[YOUR GOAL] From the listing that follows, output everything exactly except the pictures.

[DATA SEGMENT]
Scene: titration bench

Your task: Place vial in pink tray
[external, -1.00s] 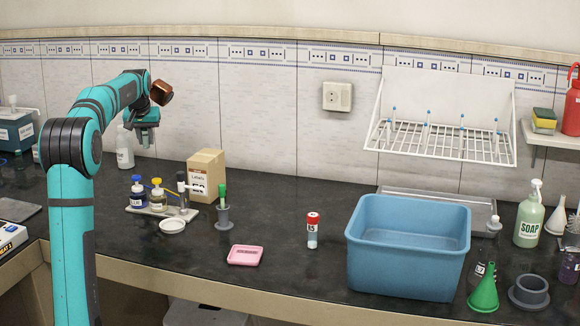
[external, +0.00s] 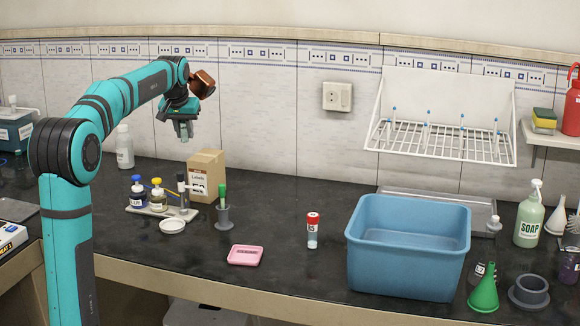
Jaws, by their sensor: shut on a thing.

[CORRECT OUTPUT]
Scene: titration bench

Your task: Place vial in pink tray
[external, -1.00s] 
[external, +0.00s] 
Jaws, by their sensor: shut on a thing.

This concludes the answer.